A partir de 1956, jovens socialistas brasileiros, indignados, recusaram alinhar tanto aos stalinistas como aos revisionistas soviéticos

Em meio à Guerra Fria, após o falecimento de Stalin em 1953, ao final do XX Congresso do Partido Comunista da União Soviética – PCUS em 1956, Nikita Khrushchov denunciou o culto à personalidade de Stalin, sua intolerância, brutalidade, abuso de poder e crimes hediondos, com destaque aos expurgos de militantes comunistas, à política de controle dos registros históricos e da memória da Revolução Russa e à mistificação de seu próprio papel durante a Segunda Guerra Mundial.

As denúncias dos crimes de Stalin causaram mal-estar, ataques cardíacos, suicídios, protestos, deserção em massa de membros dos partidos comunistas em vários países ocidentais e o rompimento das relações políticas entre a China e a União Soviética no final dos anos 1950. Os militantes do Partido Comunista Brasileiro – PCB, a princípio, consideraram que as denúncias dos crimes de Stalin foram forjadas pelos Estados Unidos e só se convenceram de que eram do PCUS depois de serem confirmadas pelos partidos comunistas europeus.

Stalin, à frente dos soviéticos por ininterruptos 30 anos, cinicamente, foi apontado como o único responsável por todos os crimes perpetrados pela máquina do PCUS. Em 1934, por ocasião do XVII Congresso, todos os trotskistas, zinovievistas e bukharinitas já haviam sido politicamente liquidados.
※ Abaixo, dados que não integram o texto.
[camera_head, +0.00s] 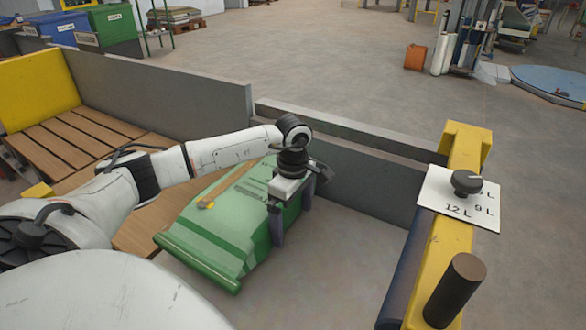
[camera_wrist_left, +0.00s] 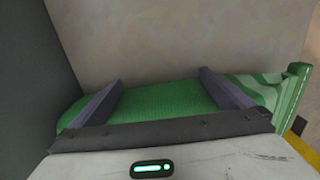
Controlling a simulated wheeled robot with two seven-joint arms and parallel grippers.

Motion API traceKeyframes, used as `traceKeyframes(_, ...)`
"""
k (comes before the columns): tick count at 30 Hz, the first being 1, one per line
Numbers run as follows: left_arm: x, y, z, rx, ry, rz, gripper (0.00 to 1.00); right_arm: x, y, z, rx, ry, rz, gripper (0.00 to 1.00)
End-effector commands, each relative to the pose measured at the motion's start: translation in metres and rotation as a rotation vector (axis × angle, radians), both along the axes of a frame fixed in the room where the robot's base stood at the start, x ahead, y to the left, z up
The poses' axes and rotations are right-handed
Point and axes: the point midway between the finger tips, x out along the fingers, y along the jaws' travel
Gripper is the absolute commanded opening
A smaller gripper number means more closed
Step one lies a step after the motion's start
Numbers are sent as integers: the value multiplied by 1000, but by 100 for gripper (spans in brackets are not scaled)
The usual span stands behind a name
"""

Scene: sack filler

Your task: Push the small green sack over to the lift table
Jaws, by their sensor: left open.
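The green sack (camera_head: 225,215) lies in the middle of the head view, at the near right end of a wooden slatted surface (camera_head: 75,143). A tan strip lies across its top. My left gripper (camera_head: 292,212) is over the sack's right end, fingers pointing down and apart. In the left wrist view, the sack (camera_wrist_left: 165,97) shows behind and between the two spread fingers of the gripper (camera_wrist_left: 162,78). I cannot tell whether the fingers touch it. No part is clearly identifiable as the lift table. My right gripper does not show.
Grey low walls (camera_head: 165,88) run behind the slats and sack. A yellow panel (camera_head: 38,88) closes the slats' far left end. A yellow post (camera_head: 450,235) with a white dial plate (camera_head: 432,190) stands at right. Open floor (camera_head: 340,75) lies beyond the walls.

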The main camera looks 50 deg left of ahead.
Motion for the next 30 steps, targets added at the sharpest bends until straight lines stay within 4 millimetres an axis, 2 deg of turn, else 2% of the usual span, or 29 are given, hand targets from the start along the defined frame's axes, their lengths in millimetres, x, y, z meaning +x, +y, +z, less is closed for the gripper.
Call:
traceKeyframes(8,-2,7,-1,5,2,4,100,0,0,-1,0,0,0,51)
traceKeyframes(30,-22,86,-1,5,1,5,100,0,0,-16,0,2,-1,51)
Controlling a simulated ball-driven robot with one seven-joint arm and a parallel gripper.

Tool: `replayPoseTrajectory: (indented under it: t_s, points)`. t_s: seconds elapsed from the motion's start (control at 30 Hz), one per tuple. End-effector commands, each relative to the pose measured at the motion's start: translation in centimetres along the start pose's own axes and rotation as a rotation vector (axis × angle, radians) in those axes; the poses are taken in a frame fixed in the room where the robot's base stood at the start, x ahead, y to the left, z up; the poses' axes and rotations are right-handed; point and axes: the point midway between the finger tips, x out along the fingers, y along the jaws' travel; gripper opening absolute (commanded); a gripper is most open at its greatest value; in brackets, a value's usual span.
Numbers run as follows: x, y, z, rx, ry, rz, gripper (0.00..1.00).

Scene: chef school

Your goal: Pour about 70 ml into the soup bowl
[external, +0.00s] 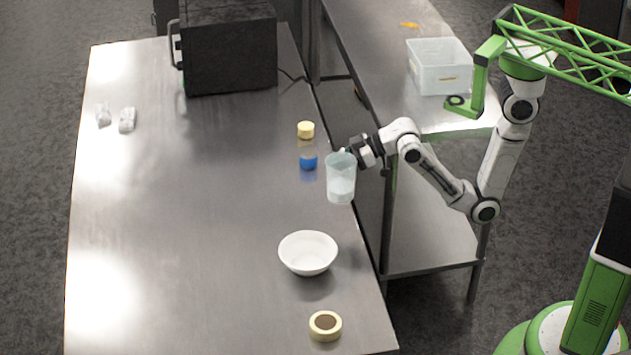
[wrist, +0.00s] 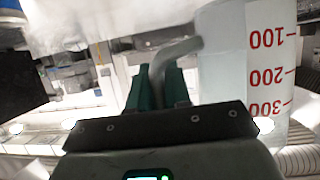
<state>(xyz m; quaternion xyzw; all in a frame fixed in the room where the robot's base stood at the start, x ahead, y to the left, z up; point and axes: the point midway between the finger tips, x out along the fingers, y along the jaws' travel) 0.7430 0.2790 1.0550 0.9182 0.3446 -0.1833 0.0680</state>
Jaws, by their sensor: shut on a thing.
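A clear measuring jug (external: 341,180) hangs upright or nearly so above the steel table. My gripper (external: 357,158) is shut on the jug's handle at its right side. In the wrist view the gripper (wrist: 165,85) closes around the curved grey handle, and the jug (wrist: 222,60) shows red marks 100, 200 and 300. Pale contents show in the jug in the external view, but I cannot read their level. The white soup bowl (external: 308,262) stands on the table, nearer the front than the jug and apart from it. The bowl looks empty.
A bottle with a yellow cap and blue base (external: 307,150) stands just left of the jug. A tape roll (external: 325,325) lies in front of the bowl. A black oven (external: 230,50) stands at the back.

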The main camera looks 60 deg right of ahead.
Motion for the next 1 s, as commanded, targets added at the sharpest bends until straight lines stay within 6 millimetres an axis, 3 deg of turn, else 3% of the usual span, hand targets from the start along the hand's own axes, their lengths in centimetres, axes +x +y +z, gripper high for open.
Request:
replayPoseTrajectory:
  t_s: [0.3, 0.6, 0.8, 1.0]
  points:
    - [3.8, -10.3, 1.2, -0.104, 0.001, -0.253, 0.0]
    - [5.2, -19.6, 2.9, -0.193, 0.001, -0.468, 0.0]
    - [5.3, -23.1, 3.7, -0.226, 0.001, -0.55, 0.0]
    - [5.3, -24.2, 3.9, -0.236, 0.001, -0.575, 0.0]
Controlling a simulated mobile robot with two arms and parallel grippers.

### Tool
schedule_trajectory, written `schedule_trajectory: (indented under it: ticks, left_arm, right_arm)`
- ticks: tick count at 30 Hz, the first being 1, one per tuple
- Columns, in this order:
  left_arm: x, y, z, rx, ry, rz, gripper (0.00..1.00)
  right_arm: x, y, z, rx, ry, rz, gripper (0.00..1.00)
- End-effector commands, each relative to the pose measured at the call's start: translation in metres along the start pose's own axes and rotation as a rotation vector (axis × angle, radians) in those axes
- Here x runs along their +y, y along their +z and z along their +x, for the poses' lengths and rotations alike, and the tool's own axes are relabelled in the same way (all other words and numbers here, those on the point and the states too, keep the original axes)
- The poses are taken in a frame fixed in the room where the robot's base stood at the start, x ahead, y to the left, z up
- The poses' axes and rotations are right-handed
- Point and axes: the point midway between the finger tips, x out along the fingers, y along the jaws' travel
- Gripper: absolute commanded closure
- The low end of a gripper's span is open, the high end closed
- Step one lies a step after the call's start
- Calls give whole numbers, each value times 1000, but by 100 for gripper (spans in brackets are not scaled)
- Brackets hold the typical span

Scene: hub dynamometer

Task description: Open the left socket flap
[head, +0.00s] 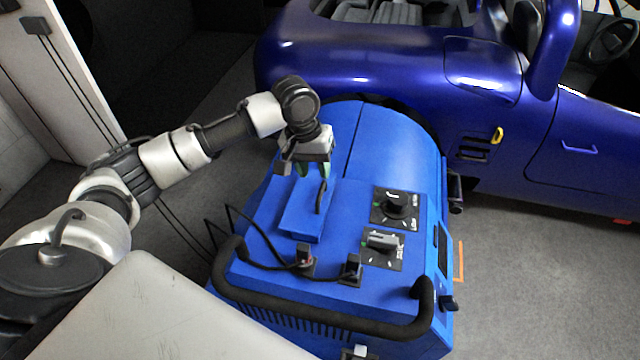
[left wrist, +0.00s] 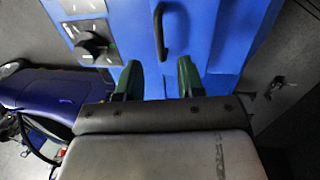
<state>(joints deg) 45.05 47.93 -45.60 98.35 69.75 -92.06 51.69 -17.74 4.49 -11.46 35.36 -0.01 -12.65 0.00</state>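Two small dark socket fittings stand on the top of the blue machine near its front handle. The left one (head: 303,257) and the right one (head: 350,268) each have a black cable at them; whether their flaps are open or closed is too small to tell. My left gripper (head: 312,168) is over the raised blue box, beyond the sockets. In the left wrist view, its two green-black fingers (left wrist: 159,78) are apart with nothing between them. A black bar handle (left wrist: 162,32) on the blue box lies just past the fingertips. My right gripper is not in view.
The blue machine (head: 385,150) carries two black dial panels, one with a round knob (head: 395,206) and one with a grey switch (head: 382,242). A thick black rail (head: 320,320) runs along its front. A purple car (head: 400,65) stands behind.

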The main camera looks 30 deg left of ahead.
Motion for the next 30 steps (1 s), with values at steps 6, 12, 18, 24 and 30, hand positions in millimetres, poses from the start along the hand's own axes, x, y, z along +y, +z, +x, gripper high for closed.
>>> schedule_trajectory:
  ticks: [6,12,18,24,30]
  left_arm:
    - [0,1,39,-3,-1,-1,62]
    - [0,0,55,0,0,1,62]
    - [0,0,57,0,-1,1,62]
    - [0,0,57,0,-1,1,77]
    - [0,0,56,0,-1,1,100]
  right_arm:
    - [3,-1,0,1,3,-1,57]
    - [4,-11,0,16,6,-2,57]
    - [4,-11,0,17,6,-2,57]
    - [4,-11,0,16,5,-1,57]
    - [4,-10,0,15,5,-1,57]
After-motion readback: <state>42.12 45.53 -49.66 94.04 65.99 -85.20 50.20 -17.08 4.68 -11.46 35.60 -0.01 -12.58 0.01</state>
Mesmo assim, 1.108 dos 1.966 delegados do XVII Congresso foram presos sob a acusação de crimes contrarrevolucionários; e 98 dos 139 membros do Comitê Central foram fuzilados. No decorrer de 1937 foram presas 936.750 pessoas na União Soviética, 779.056 por crimes contrarrevolucionários, 353.074 das quais foram fuziladas após julgamentos que não duraram mais do que vinte minutos.

A partir de 1956, jovens socialistas brasileiros, a grande maioria em torno de seus 20 anos de idade, indignados, recusaram se alinhar tanto aos stalinistas como aos revisionistas soviéticos, reunindo-se em algumas pequenas associações, com o objetivo de mudar o mundo. Esta irrequieta rapaziada congregou-se na Liga Socialista Independente – LSI em São Paulo; Juventude Socialista do PSB no Rio de Janeiro e em São Paulo; Mocidade Trabalhista do PTB em Minas Gerais; e em um grupo de jovens socialistas na Bahia. Na Universidade de São Paulo, no mesmo período, formou-se um grupo para o estudo de O capital de Karl Marx.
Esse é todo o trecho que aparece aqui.